Transient THz conductivity of silicon with optical pumping above and below the second indirect transition

TL;DR

This study investigates the transient terahertz conductivity of silicon after optical pumping near the second indirect gap, revealing significant changes in terahertz absorption linked to carrier relaxation pathways.

Contribution

It provides new insights into carrier dynamics and phonon interactions in silicon when excited above and below the second indirect transition.

Findings

Terahertz absorption decreases by a factor of 2.7 when pumped above the second indirect gap.

Carrier relaxation involves inter-band scattering from L to X points.

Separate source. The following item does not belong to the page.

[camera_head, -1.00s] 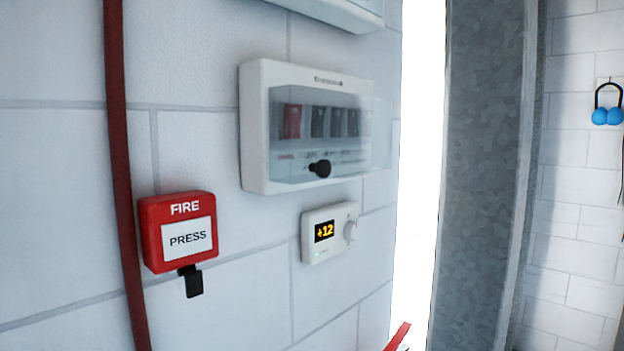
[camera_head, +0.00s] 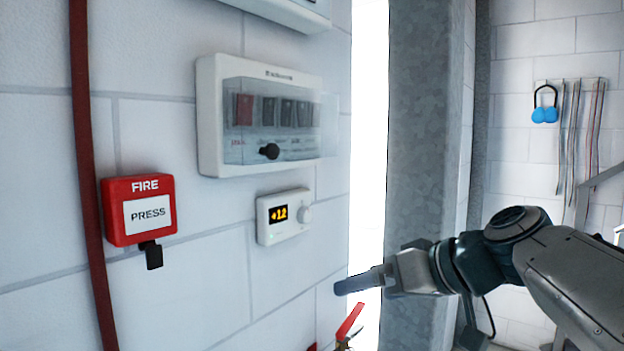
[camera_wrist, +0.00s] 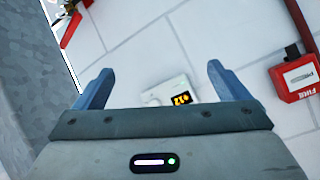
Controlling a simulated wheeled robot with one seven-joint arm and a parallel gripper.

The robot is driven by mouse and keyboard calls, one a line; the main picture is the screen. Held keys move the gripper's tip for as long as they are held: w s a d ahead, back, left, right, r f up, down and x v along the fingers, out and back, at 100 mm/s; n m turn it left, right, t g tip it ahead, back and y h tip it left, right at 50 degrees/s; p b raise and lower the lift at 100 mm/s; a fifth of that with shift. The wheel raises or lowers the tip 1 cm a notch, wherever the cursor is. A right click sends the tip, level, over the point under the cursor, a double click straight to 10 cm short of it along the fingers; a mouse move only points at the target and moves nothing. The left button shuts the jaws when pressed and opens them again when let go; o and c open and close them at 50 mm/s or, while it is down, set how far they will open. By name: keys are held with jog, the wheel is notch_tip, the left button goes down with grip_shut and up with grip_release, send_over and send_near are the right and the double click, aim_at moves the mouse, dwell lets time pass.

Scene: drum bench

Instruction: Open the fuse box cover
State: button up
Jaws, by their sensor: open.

Different phonon populations influence the transient conductivity.

Abstract

Here we perform a series of time-resolved experiments where a 100 fs pump pulse is tuned between 528 nm and 555 nm, across the second indirect gap of intrinsic silicon at ~540 nm which involves electrons in a higher-lying conduction band with minimum at the L point. The photo-injected carriers, after inter- and intra-band relaxations are complete, are subsequently probed with high-field single-cycle terahertz radiation. When the energy of the pump pulses exceeds the second indirect gap, the probed terahertz absorption decreases by a factor 2.7$\pm$0.2. We suggest that this dramatic change could be due to the different phonon populations obtained when the carriers undergo the L to X inter-band scattering, instead of just cooling within the X-valley.